Raw records:
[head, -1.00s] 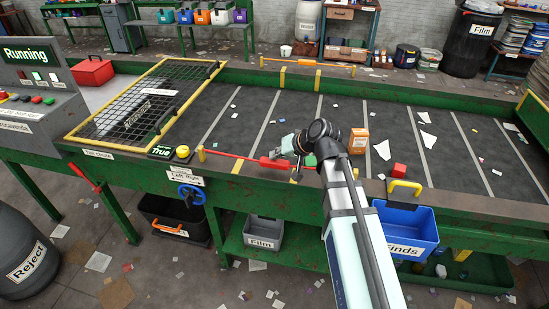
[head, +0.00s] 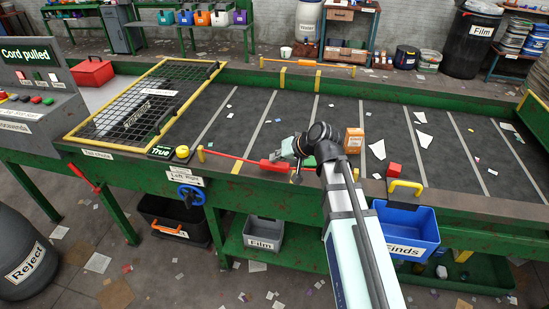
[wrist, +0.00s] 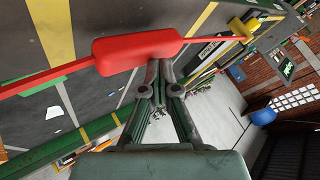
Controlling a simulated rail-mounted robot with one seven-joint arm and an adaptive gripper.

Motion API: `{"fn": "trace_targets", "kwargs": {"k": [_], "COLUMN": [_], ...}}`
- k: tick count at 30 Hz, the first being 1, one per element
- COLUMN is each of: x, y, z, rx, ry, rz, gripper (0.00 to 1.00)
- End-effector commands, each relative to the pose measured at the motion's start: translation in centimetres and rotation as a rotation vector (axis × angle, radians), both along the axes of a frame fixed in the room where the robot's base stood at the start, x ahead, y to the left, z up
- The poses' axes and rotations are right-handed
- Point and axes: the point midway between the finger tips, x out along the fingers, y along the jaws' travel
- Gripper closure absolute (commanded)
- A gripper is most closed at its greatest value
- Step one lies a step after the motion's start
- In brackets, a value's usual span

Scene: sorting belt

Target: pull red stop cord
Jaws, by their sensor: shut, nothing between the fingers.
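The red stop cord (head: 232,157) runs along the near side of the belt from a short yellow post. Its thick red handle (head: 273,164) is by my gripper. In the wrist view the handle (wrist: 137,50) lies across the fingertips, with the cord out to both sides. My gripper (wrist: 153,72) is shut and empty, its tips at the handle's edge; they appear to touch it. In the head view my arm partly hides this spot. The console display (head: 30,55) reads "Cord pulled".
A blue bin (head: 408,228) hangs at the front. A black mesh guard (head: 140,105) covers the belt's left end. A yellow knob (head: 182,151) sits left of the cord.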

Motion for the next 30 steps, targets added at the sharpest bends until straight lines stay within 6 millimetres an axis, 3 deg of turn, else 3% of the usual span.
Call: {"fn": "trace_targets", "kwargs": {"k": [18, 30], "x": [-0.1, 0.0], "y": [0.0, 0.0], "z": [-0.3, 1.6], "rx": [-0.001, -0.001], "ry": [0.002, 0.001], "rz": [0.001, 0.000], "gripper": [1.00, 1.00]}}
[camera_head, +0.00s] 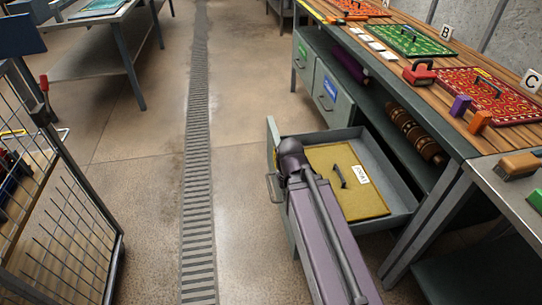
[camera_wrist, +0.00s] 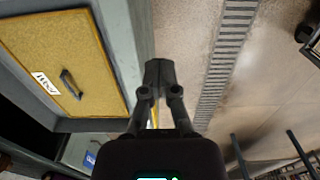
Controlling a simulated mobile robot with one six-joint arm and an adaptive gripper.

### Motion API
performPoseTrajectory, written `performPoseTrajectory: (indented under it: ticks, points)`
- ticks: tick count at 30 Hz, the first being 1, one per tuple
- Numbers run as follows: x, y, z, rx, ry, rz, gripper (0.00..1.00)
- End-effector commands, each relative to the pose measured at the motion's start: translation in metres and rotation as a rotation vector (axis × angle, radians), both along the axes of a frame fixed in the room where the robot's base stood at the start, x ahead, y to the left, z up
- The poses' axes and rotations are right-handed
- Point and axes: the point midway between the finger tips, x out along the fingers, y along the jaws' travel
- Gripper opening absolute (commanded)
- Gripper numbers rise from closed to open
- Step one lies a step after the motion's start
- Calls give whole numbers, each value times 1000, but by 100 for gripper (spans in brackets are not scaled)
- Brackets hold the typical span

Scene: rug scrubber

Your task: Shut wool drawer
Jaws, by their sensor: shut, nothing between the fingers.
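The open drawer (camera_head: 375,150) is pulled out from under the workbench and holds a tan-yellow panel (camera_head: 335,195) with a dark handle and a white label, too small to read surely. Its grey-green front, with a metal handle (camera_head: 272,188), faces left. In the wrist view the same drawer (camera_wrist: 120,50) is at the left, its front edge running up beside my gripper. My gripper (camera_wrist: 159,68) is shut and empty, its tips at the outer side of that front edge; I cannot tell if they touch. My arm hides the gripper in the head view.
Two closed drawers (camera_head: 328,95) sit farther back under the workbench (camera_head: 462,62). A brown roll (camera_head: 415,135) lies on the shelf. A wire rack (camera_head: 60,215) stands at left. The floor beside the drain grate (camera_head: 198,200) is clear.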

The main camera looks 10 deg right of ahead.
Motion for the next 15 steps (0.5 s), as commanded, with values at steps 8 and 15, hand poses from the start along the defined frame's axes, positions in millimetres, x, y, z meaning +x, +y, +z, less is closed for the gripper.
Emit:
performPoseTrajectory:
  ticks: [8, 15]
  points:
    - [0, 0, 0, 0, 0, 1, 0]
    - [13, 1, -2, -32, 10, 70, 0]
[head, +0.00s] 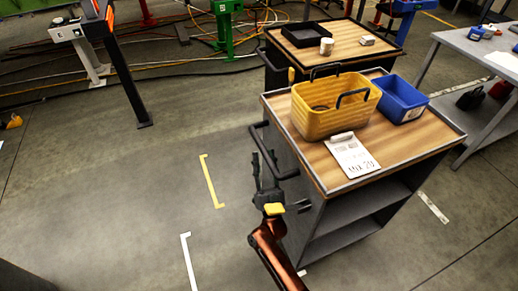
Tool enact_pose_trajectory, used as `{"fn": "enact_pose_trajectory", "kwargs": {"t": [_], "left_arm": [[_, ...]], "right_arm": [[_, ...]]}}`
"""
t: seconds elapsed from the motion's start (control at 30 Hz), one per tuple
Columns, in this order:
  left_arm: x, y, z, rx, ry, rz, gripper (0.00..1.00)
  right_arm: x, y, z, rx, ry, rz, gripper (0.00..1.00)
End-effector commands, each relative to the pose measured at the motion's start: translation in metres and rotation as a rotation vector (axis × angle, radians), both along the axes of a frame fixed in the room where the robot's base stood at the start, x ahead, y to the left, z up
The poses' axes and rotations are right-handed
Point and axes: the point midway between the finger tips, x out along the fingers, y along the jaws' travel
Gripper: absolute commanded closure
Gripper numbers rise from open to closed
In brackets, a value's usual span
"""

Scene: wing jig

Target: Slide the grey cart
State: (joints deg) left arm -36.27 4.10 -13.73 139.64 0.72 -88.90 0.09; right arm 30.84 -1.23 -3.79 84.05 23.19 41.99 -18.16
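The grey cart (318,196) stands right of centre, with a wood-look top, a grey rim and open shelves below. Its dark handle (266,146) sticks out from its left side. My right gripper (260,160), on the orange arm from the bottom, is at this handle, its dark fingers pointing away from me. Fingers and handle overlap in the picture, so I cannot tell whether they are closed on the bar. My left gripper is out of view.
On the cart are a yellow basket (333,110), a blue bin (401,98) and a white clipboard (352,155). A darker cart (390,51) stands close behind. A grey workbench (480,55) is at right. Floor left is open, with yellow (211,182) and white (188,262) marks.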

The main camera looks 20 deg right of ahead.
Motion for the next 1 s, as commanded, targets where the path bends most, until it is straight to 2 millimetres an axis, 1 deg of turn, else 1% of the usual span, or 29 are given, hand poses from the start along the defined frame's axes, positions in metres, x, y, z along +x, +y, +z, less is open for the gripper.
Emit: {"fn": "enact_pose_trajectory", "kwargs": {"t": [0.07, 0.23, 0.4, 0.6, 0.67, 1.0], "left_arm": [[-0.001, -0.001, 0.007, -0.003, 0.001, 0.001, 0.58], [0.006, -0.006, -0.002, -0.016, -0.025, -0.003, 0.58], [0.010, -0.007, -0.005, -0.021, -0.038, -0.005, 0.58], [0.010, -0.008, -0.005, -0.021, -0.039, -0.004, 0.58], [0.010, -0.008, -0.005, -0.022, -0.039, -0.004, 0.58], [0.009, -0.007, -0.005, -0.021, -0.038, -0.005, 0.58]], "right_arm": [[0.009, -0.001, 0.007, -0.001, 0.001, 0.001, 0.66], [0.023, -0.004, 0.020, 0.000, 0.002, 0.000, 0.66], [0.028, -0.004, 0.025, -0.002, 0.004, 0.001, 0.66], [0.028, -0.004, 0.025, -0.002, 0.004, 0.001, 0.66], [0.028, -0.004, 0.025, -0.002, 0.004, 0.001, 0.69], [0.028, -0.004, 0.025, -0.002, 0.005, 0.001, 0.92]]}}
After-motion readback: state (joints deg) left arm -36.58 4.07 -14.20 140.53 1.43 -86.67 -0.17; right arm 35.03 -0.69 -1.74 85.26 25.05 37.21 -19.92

Task instructions: Exclude the pictures. Write out the remaining data exactly.

Output for this exercise:
[head, -1.00s] 
[head, +0.00s] 
[wrist, +0.00s] 
Controlling a simulated rail-mounted robot with one seven-joint arm and an adaptive gripper.

Motion API: `{"fn": "trace_targets", "kwargs": {"k": [_], "COLUMN": [_], ...}}`
- k: tick count at 30 Hz, the first being 1, one per element
- COLUMN is each of: x, y, z, rx, ry, rz, gripper (0.00 to 1.00)
- End-effector commands, each relative to the pose measured at the motion's start: translation in centimetres and rotation as a rotation vector (axis × angle, radians), both along the axes of a frame fixed in the room where the robot's base stood at the start, x ahead, y to the left, z up
- The poses' axes and rotations are right-handed
- Point and axes: the point midway between the finger tips, x out along the fingers, y along the jaws' travel
- Gripper closure absolute (commanded)
- A gripper is most closed at its greatest value
- Step one lies a step after the motion's start
- In brackets, a value's usual span

Scene: sorting belt

Target: pull red stop cord
Jaws, by their sensor: shut, nothing between the fingers.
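The red stop cord (head: 232,157) runs along the near side of the belt from a short yellow post. Its thick red handle (head: 273,164) is by my gripper. In the wrist view the handle (wrist: 137,50) lies across the fingertips, with the cord out to both sides. My gripper (wrist: 153,72) is shut and empty, its tips at the handle's edge; they appear to touch it. In the head view my arm partly hides this spot. The console display (head: 30,55) reads "Cord pulled".
A blue bin (head: 408,228) hangs at the front. A black mesh guard (head: 140,105) covers the belt's left end. A yellow knob (head: 182,151) sits left of the cord.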

Motion for the next 30 steps, targets added at the sharpest bends until straight lines stay within 6 millimetres an axis, 3 deg of turn, else 3% of the usual span.
Call: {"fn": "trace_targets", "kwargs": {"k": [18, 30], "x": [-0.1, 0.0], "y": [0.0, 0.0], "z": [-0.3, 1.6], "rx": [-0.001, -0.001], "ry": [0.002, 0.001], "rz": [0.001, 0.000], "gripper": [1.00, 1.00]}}
[camera_head, +0.00s] 
[camera_wrist, +0.00s] 
Controlling a simulated mobile robot with one six-joint arm and an adaptive gripper.

### Motion API
performPoseTrajectory, written `performPoseTrajectory: (indented under it: ticks, points)`
- ticks: tick count at 30 Hz, the first being 1, one per tuple
- Numbers run as follows: x, y, z, rx, ry, rz, gripper (0.00..1.00)
- End-effector commands, each relative to the pose measured at the motion's start: translation in metres and rotation as a rotation vector (axis × angle, radians), both along the axes of a frame fixed in the room where the robot's base stood at the start, x ahead, y to the left, z up
- The poses' axes and rotations are right-handed
- Point and axes: the point midway between the finger tips, x out along the fingers, y along the jaws' travel
- Gripper opening absolute (commanded)
- Gripper numbers rise from closed to open
- Step one lies a step after the motion's start
- Calls give whole numbers, each value times 1000, but by 100 for gripper (spans in brackets are not scaled)
- Brackets hold the typical span

Scene: rug scrubber

Your task: Shut wool drawer
Jaws, by their sensor: shut, nothing between the fingers.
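The open drawer (camera_head: 375,150) is pulled out from under the workbench and holds a tan-yellow panel (camera_head: 335,195) with a dark handle and a white label, too small to read surely. Its grey-green front, with a metal handle (camera_head: 272,188), faces left. In the wrist view the same drawer (camera_wrist: 120,50) is at the left, its front edge running up beside my gripper. My gripper (camera_wrist: 159,68) is shut and empty, its tips at the outer side of that front edge; I cannot tell if they touch. My arm hides the gripper in the head view.
Two closed drawers (camera_head: 328,95) sit farther back under the workbench (camera_head: 462,62). A brown roll (camera_head: 415,135) lies on the shelf. A wire rack (camera_head: 60,215) stands at left. The floor beside the drain grate (camera_head: 198,200) is clear.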

The main camera looks 10 deg right of ahead.
Motion for the next 15 steps (0.5 s), as commanded, with values at steps 8 and 15, hand poses from the start along the defined frame's axes, positions in millimetres, x, y, z meaning +x, +y, +z, less is closed for the gripper.
Emit:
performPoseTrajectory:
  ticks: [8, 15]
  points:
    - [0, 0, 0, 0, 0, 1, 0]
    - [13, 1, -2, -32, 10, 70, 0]
[head, +0.00s] 
Tool enact_pose_trajectory, used as `{"fn": "enact_pose_trajectory", "kwargs": {"t": [_], "left_arm": [[_, ...]], "right_arm": [[_, ...]]}}`
"""
t: seconds elapsed from the motion's start (control at 30 Hz), one per tuple
Columns, in this order:
  left_arm: x, y, z, rx, ry, rz, gripper (0.00..1.00)
  right_arm: x, y, z, rx, ry, rz, gripper (0.00..1.00)
End-effector commands, each relative to the pose measured at the motion's start: translation in metres and rotation as a rotation vector (axis × angle, radians), both along the axes of a frame fixed in the room where the robot's base stood at the start, x ahead, y to the left, z up
The poses' axes and rotations are right-handed
Point and axes: the point midway between the finger tips, x out along the fingers, y along the jaws' travel
Gripper: absolute commanded closure
Gripper numbers rise from open to closed
In brackets, a value's usual span
"""

Scene: wing jig

Target: Slide the grey cart
State: (joints deg) left arm -36.27 4.10 -13.73 139.64 0.72 -88.90 0.09; right arm 30.84 -1.23 -3.79 84.05 23.19 41.99 -18.16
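The grey cart (318,196) stands right of centre, with a wood-look top, a grey rim and open shelves below. Its dark handle (266,146) sticks out from its left side. My right gripper (260,160), on the orange arm from the bottom, is at this handle, its dark fingers pointing away from me. Fingers and handle overlap in the picture, so I cannot tell whether they are closed on the bar. My left gripper is out of view.
On the cart are a yellow basket (333,110), a blue bin (401,98) and a white clipboard (352,155). A darker cart (390,51) stands close behind. A grey workbench (480,55) is at right. Floor left is open, with yellow (211,182) and white (188,262) marks.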

The main camera looks 20 deg right of ahead.
Motion for the next 1 s, as commanded, targets where the path bends most, until it is straight to 2 millimetres an axis, 1 deg of turn, else 1% of the usual span, or 29 are given, hand poses from the start along the defined frame's axes, positions in metres, x, y, z along +x, +y, +z, less is open for the gripper.
Emit: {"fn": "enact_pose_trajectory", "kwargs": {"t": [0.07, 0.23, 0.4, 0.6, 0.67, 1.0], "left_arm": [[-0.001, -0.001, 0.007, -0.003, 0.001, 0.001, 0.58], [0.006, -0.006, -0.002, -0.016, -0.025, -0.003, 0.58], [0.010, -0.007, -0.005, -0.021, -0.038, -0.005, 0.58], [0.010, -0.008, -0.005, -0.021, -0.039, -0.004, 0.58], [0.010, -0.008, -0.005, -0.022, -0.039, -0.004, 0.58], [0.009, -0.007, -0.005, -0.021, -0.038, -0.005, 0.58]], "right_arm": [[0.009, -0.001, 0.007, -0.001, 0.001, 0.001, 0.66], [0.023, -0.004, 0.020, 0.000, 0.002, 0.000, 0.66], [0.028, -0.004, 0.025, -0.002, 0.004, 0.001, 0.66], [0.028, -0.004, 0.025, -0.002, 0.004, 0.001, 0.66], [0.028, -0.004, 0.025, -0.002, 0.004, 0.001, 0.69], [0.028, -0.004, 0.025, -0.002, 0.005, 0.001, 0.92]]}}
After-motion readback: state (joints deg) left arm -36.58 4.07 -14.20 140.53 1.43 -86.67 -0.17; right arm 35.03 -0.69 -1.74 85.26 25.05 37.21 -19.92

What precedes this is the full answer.